Given task:
All lines in the records below from the line with "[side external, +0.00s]" through the line with "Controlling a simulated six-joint" are to be given again exactly, both ends included; the pictures are to be left out.

Dataset records:
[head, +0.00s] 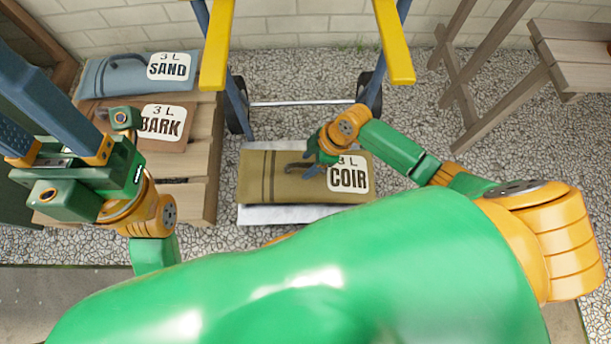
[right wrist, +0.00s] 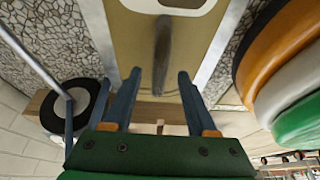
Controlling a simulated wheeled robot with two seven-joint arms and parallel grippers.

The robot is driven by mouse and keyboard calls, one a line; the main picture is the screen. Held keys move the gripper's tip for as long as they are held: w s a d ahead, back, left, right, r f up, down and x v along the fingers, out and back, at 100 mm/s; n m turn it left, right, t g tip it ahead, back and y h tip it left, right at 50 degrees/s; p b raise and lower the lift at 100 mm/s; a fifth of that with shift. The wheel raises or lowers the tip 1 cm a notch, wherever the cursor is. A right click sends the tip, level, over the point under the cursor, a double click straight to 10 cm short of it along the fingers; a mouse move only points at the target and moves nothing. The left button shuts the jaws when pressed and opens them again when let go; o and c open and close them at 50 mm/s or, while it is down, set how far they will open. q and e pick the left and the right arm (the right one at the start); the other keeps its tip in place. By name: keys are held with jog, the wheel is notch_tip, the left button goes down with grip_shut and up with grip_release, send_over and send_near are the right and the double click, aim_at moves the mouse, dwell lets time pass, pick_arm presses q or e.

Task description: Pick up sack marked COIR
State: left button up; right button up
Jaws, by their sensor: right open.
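The olive-brown sack marked COIR (head: 255,178) lies flat on a pale plate low over the gravel, in the middle of the head view. It has a dark handle (head: 299,167) and a white label. My right gripper (head: 314,171) is over the sack, close to the handle. In the right wrist view, its two blue fingers (right wrist: 157,90) are apart, with the handle (right wrist: 162,50) ahead of and between their tips, and nothing is held. Whether a finger touches the sack is unclear. My left gripper (head: 62,140) is at the left with its two blue fingers spread apart and empty.
A blue SAND sack (head: 115,78) and a brown BARK sack (head: 172,138) lie on a wooden platform (head: 205,160) at the left. A cart with yellow handles (head: 216,45) and dark wheels stands behind the COIR sack. A wooden bench (head: 570,50) is at the right.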

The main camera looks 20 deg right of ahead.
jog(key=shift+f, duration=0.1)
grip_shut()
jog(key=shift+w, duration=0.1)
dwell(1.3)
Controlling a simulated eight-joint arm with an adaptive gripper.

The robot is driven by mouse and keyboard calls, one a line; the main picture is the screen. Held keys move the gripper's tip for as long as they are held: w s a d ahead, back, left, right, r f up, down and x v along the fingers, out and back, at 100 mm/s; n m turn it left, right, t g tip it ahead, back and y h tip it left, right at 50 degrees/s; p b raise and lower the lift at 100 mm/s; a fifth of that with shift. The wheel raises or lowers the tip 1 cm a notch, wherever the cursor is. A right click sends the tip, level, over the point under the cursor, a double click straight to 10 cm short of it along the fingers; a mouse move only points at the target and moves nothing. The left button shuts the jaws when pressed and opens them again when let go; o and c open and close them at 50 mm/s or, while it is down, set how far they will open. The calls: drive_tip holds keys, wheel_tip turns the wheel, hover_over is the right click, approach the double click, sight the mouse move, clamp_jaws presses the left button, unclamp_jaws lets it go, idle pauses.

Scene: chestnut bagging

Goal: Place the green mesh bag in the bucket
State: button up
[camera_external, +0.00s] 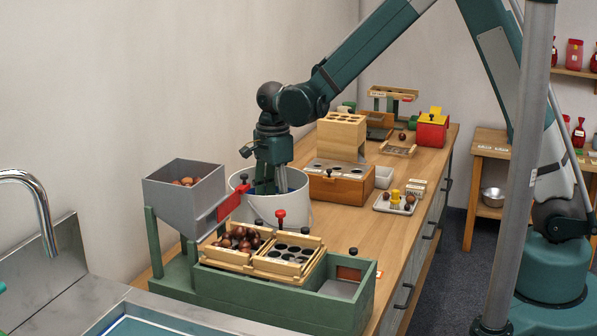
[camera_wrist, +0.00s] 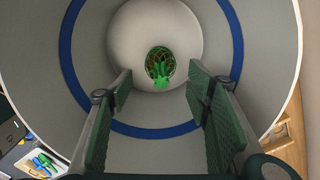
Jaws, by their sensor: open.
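The white bucket (camera_external: 297,214) stands on the wooden counter, behind the green-framed sorting station. My gripper (camera_external: 266,188) points down into the bucket's mouth, and its fingertips are partly hidden by the rim. In the wrist view, I look down inside the bucket (camera_wrist: 265,50), which has a blue ring around its interior. The green mesh bag (camera_wrist: 159,64) lies at the pale bottom with its green tied top toward me. My gripper (camera_wrist: 162,88) is open, with its two fingers apart on either side and above the bag, not touching it.
A grey hopper (camera_external: 183,205) with chestnuts stands left of the bucket, close to my gripper. Wooden trays (camera_external: 265,250) with chestnuts and holes sit in front. The counter's right front is clear.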

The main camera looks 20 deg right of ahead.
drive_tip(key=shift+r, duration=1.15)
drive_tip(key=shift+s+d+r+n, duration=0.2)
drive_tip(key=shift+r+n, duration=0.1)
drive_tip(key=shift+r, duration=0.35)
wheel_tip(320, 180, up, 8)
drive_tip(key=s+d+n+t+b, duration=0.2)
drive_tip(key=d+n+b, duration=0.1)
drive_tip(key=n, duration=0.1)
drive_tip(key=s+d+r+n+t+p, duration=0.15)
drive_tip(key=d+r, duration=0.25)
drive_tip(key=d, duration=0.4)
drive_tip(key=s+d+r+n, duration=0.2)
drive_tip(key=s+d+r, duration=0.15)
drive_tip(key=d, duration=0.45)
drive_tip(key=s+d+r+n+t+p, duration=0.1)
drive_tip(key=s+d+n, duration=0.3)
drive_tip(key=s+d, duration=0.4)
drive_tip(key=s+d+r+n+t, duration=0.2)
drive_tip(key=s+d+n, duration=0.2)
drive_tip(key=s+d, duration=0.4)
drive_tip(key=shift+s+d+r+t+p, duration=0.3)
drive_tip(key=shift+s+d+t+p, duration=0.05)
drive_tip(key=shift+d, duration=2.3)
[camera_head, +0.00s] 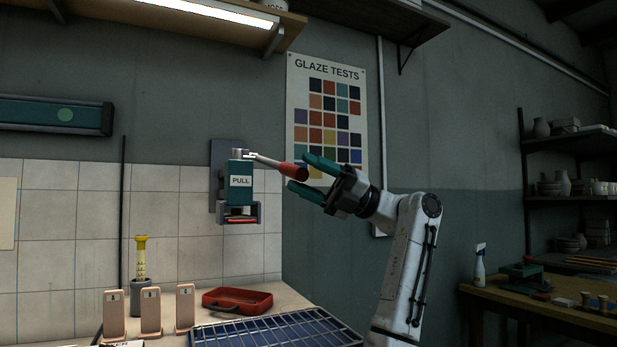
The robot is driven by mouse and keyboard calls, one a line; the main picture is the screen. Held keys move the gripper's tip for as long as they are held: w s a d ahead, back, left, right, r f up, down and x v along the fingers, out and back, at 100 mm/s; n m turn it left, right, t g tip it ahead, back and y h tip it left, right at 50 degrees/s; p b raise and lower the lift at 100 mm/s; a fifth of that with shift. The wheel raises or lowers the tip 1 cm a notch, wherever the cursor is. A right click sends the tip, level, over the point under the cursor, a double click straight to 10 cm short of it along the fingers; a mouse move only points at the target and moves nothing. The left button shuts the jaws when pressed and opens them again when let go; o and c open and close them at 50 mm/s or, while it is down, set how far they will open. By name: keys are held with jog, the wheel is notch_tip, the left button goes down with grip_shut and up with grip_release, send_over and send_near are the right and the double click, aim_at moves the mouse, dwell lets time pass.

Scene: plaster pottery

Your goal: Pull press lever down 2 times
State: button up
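The press (240,185) is a teal box marked PULL, fixed to a dark plate on the wall. Its lever (272,162) is a thin metal rod that runs right from the top of the press and slopes slightly down. The lever ends in a red handle (294,171). My gripper (304,173) has two teal fingers, spread apart, one above and one below the end of the red handle. The handle's tip lies between or just in front of the fingertips; I cannot tell whether they touch it.
A glaze test poster (328,112) hangs behind my gripper. A wooden table (540,308) stands at right.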

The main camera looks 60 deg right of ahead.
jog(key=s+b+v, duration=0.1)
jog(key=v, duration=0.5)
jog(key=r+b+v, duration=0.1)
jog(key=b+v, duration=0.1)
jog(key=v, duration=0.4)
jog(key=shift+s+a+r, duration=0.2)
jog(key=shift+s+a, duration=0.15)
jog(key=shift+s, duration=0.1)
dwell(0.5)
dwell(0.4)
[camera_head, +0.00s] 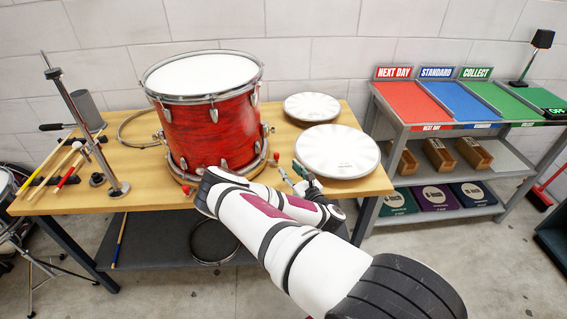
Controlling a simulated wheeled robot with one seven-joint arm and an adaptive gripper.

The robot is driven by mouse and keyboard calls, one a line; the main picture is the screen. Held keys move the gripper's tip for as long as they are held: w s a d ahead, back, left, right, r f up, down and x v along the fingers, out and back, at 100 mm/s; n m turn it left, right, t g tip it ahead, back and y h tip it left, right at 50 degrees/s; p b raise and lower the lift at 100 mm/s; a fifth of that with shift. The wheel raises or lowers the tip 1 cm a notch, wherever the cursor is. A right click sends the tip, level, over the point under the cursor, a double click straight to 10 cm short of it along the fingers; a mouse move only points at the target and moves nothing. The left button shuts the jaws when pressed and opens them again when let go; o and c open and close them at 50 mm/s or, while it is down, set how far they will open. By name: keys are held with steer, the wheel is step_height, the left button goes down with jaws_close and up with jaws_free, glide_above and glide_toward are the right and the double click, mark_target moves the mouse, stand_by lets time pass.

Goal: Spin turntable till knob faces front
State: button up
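A red drum (212,130) with a white head and chrome hoop stands upright on the left half of the wooden bench. Under it shows the rim of a round wooden turntable (256,166), its front partly hidden by my arm. Small red bits show low around the drum: one (190,188) at the front left, one (276,156) at the right. I cannot tell which is the turntable's knob. My gripper (292,173) is just right of the turntable, low over the bench; its fingers are small and partly hidden, so its opening is unclear.
Two pale round pads or cymbals (338,152) (312,106) lie right of the drum. Drumsticks (67,176) and a metal stand (88,135) are at the left. A grey shelf rack (443,132) with coloured panels stands right of the bench.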

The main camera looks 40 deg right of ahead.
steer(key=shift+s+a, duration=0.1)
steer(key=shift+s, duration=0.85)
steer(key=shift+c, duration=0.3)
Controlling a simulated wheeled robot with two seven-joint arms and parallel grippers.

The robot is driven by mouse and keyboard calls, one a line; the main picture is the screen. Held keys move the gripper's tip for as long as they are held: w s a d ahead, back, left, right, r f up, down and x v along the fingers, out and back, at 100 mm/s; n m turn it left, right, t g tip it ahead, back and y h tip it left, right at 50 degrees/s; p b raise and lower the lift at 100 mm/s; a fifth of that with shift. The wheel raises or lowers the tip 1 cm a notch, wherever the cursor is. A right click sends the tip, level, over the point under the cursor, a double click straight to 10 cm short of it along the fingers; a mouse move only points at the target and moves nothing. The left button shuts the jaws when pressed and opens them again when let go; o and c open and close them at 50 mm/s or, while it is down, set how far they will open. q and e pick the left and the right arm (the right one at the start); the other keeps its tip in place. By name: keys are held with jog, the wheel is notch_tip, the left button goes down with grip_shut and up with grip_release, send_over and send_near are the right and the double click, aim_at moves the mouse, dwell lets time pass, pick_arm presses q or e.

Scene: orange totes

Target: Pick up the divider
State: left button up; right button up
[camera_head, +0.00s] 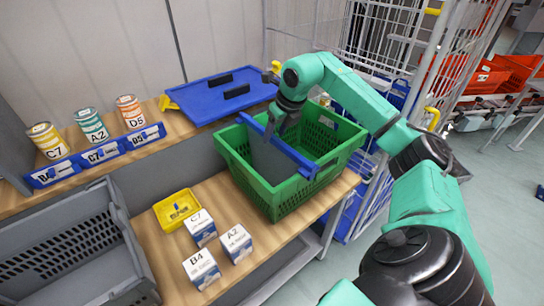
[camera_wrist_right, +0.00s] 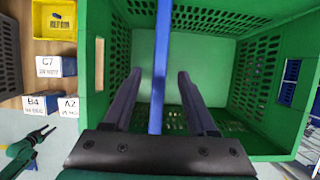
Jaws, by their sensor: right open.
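The divider (camera_head: 290,151) is a thin panel with a blue top edge. It stands across the middle of the green crate (camera_head: 235,165), and its blue top edge shows as an upright strip (camera_wrist_right: 160,60) in the right wrist view. My right gripper (camera_head: 277,126) is over the crate, open, with its fingers down near the divider's top. In the right wrist view its fingers (camera_wrist_right: 155,92) lie on either side of the blue strip, with visible gaps. My left gripper (camera_wrist_right: 42,135) shows small at the lower left of that view; its jaws are too small to read.
A yellow bin (camera_head: 176,210) and white labelled boxes (camera_head: 201,268) stand left of the crate. A grey tote (camera_head: 75,255) is at the lower left. A wire cage (camera_head: 385,45) stands at right.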

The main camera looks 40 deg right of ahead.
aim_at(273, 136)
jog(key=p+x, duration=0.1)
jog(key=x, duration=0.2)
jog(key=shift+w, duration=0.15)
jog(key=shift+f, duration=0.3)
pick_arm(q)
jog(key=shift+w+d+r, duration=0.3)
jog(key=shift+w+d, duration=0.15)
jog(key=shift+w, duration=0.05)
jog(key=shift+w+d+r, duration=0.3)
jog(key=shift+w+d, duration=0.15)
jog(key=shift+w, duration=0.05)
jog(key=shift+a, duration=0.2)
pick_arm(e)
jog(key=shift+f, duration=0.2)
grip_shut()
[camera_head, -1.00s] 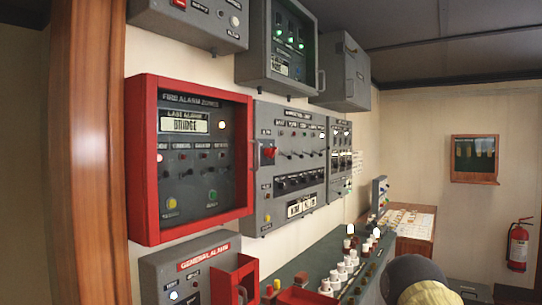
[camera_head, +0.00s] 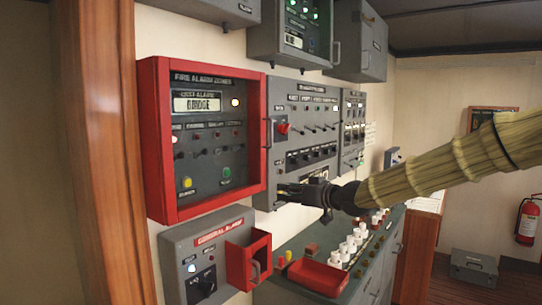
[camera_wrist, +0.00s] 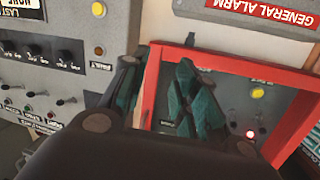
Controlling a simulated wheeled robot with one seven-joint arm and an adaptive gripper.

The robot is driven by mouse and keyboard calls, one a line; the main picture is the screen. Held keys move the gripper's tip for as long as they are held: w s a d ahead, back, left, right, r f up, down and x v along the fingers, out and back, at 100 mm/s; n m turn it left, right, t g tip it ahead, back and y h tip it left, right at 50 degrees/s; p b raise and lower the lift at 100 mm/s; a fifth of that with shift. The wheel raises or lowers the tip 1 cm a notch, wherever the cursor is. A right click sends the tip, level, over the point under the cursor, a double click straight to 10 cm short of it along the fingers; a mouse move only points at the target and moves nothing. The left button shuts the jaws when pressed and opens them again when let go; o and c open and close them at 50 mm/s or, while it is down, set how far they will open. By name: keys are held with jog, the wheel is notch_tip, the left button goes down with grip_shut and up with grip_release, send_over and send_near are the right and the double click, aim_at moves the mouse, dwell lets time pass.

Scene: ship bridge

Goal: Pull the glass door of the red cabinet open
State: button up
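The red cabinet (camera_head: 152,140) hangs on the wall in the head view, and its glass door (camera_head: 215,150) looks closed. A thin grey upright handle (camera_head: 267,132) stands at the door's right edge. My gripper (camera_head: 281,194) is below and to the right of this handle, in front of the grey switch panel. In the wrist view the picture is upside down, and my gripper (camera_wrist: 158,92) is open, with teal pads on both fingers. The cabinet's red frame (camera_wrist: 230,60) shows behind and between the fingers. I cannot tell whether they touch it. The handle is not clear there.
The grey switch panel (camera_head: 305,105) is right of the cabinet. The general alarm box (camera_head: 185,250) with its red holder (camera_head: 235,262) is below. A console with a red tray (camera_head: 318,276) and several white-capped controls stands under my arm. A wooden post (camera_head: 95,150) is at left.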

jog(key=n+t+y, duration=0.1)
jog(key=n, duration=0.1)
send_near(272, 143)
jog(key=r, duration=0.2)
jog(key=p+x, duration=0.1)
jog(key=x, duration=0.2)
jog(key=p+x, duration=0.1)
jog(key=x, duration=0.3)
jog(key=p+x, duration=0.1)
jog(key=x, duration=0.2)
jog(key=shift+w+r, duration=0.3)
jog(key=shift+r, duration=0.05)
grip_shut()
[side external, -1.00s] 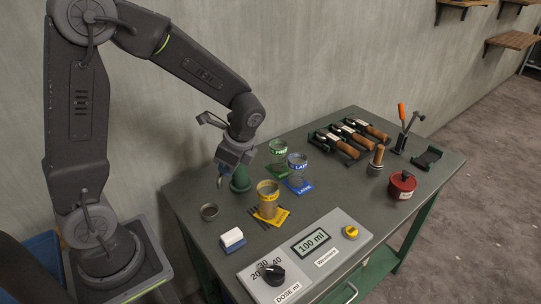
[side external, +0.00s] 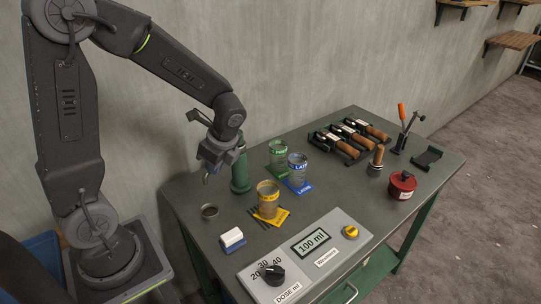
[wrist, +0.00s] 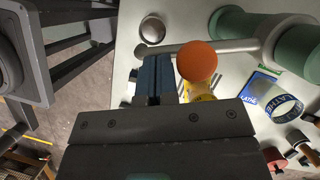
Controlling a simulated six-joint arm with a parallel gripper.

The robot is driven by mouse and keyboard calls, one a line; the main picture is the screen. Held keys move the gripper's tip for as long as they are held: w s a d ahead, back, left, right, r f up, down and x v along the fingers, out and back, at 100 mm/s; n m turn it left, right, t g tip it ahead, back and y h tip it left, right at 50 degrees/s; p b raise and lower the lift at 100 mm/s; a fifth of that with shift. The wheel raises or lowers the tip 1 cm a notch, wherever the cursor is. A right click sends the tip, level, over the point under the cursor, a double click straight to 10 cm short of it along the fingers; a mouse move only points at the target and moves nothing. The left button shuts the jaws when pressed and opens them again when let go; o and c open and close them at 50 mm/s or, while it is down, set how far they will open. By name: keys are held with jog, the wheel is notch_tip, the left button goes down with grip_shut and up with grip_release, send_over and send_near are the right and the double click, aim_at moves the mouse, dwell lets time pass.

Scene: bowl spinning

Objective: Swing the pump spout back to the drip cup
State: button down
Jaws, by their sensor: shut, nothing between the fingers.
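The green pump (side external: 240,176) stands upright behind my gripper in the side view, its top partly hidden. In the wrist view its grey spout (wrist: 233,46) runs left from the green body (wrist: 232,22), and its outer end lies close to the drip cup (wrist: 152,28). The drip cup (side external: 209,211), small, round and metallic, sits on the table below and in front of my gripper. An orange round knob (wrist: 197,61) appears over the spout. My gripper (side external: 206,180) is shut and empty. Its fingers (wrist: 155,64) are beside the spout; I cannot tell whether they touch it.
Jars with yellow (side external: 268,198), green (side external: 278,153) and blue (side external: 298,169) labels stand right of the pump. A white-topped block (side external: 232,238) and a dose panel (side external: 305,250) are in front. Tools and a red pot (side external: 402,185) stand farther right.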

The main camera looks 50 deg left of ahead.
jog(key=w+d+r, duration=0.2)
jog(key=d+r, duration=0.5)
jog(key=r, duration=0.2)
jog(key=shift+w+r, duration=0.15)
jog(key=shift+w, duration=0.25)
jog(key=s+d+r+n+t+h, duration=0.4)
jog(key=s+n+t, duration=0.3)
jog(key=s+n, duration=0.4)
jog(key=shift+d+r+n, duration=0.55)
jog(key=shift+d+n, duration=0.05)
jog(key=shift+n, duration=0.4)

Task response:
[side external, +0.00s] 
[wrist, +0.00s] 
Controlling a simulated six-joint arm with a parallel gripper.

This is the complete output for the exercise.